From the entries that follow, reproduce exactly and only the lines from the line with "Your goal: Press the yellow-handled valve" to the line with "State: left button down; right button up", endpoints included.
— start of Data section —
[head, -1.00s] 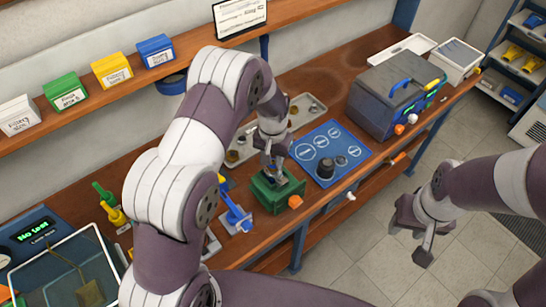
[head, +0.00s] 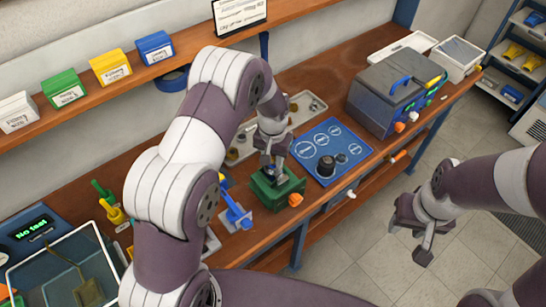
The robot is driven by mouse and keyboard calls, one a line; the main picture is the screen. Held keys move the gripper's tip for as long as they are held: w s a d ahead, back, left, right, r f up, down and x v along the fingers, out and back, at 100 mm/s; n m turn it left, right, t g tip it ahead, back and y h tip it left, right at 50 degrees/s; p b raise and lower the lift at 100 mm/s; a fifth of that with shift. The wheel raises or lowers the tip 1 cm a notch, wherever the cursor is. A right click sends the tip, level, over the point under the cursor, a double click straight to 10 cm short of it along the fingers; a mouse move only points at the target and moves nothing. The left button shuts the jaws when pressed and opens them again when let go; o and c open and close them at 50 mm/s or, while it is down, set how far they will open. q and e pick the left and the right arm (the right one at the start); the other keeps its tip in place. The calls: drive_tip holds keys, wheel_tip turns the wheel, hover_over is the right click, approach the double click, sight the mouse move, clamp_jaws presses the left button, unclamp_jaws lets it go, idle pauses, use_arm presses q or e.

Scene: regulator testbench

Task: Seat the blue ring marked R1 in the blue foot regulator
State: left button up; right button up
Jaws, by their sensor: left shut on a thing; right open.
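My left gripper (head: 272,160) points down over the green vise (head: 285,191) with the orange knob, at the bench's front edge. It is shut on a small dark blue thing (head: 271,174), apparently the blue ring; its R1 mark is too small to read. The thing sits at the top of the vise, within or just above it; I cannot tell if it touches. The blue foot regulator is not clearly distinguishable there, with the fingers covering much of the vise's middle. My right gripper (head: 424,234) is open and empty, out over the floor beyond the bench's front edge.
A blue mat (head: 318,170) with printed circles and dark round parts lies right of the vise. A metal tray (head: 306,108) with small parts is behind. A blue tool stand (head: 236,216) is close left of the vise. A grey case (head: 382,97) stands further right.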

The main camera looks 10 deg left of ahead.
— end of Data section —
— start of Data section —
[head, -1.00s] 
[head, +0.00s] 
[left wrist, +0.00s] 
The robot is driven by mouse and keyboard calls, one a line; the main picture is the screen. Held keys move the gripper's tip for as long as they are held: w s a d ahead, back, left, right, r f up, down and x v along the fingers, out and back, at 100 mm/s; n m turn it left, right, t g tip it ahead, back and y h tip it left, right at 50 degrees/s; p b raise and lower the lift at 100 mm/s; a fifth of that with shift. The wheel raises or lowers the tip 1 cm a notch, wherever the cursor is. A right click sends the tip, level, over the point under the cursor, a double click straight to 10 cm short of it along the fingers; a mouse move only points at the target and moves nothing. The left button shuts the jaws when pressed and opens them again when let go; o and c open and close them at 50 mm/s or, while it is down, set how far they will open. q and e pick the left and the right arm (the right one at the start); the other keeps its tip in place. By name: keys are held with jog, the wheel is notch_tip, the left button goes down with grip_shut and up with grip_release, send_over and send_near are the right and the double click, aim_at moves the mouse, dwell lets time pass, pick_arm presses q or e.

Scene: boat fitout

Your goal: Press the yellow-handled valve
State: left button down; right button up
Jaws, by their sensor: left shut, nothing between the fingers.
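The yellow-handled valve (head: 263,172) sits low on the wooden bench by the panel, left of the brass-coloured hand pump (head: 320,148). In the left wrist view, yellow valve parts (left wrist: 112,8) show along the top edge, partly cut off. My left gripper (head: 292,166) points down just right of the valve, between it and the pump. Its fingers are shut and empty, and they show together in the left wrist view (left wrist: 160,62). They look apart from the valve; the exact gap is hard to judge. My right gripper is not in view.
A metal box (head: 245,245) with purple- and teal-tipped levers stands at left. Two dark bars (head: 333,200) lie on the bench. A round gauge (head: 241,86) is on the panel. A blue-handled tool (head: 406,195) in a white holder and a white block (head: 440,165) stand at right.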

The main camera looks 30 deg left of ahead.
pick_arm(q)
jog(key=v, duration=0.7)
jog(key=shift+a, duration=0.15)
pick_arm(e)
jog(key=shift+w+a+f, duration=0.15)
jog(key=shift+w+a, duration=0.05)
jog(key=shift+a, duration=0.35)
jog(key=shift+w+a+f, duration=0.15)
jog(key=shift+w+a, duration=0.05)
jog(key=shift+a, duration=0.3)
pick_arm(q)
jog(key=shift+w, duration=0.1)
— end of Data section —
Complete response:
Your goal: Press the yellow-handled valve
State: left button down; right button up

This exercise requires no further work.